While a member of the Dodgers, Robinson was inextricably linked to Brooklyn. In 2005, a statue depicting Pee Wee Reese and Jackie Robinson embracing was unveiled to a crowd of a few hundred that included Rachel Robinson, Dottie Reese, Mike Bloomberg, Marty Markowitz, Johnny Podres, Joe Pignatano, Jeff Wilpon, and John Franco, among others. “Jackie was a role model”, according to Bloomberg, who went about his life and his athletic pursuits with “style, grace and dignity,” and “electrified a nation.” “When Pee Wee Reese threw his arm around Jackie Robinson’s shoulder in this legendary gesture of support and friendship,” said Markowitz, “they showed America and the world that racial discrimination is unacceptable and un-American.”

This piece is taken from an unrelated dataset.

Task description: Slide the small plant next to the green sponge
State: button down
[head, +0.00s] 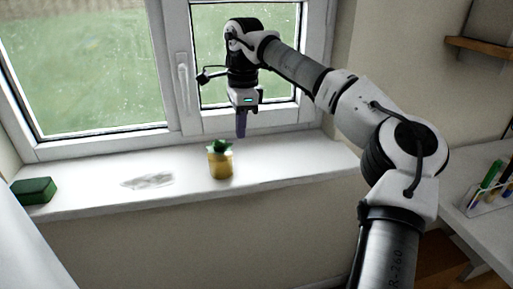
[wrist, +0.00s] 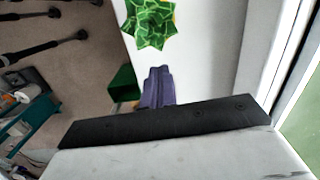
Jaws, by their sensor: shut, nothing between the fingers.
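The small plant (head: 221,162), green leaves in a yellow pot, stands upright on the white window sill. The green sponge (head: 35,190) lies at the sill's left end, well left of the plant. My gripper (head: 241,136) points down, just above and slightly right of the plant, apart from it as far as I can tell. Its purple fingers (wrist: 158,90) are shut with nothing between them.
A grey flat patch (head: 148,181) lies on the sill (head: 290,160) between sponge and plant. The window handle (head: 184,82) and frame are behind. A pen holder (head: 490,200) stands on a surface at right. In the wrist view an unclear green box (wrist: 122,84) shows beside the sill.

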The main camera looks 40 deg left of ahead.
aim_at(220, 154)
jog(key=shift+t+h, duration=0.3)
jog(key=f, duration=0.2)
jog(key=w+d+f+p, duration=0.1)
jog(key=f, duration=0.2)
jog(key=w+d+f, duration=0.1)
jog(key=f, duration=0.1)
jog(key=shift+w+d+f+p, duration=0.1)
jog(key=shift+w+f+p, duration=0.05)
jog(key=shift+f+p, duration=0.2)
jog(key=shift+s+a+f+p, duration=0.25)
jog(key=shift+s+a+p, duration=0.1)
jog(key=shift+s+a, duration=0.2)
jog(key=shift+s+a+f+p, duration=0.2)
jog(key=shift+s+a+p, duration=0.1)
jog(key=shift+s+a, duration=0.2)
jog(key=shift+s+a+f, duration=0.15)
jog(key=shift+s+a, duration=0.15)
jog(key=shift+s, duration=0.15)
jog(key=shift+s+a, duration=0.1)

Two years later, Robinson would once again be honored by the team that played in the city that had embraced him decades earlier. When it was announced that the Mets would be building a new stadium to replace Shea Stadium, it was announced that the new stadium’s entrance rotunda would not only be named after Robinson, but would honor his life and legacy. According to Robinson’s daughter, Sharon, “What the rotunda means to me is the progress we’ve made in the past and how that’s going to affect future generations. When fans and families and children walk through the rotunda, I hope they will reflect on not only what Jackie Robinson accomplished, but also think about themselves and think, ‘What am I doing? How am I living my life? What am I doing in my community?’ It’s a place where I hope people will feel inspired.”
Robinson fought his entire life for equality; “I’m not concerned with your liking or disliking me... all I ask is that you respect me as a human being,” he said. While the dream was not fully realized in his life, and is still something we as a country are still struggling with, his life is a legacy worth reflect upon.
“There’s not an American in this country free until every one of us is free.”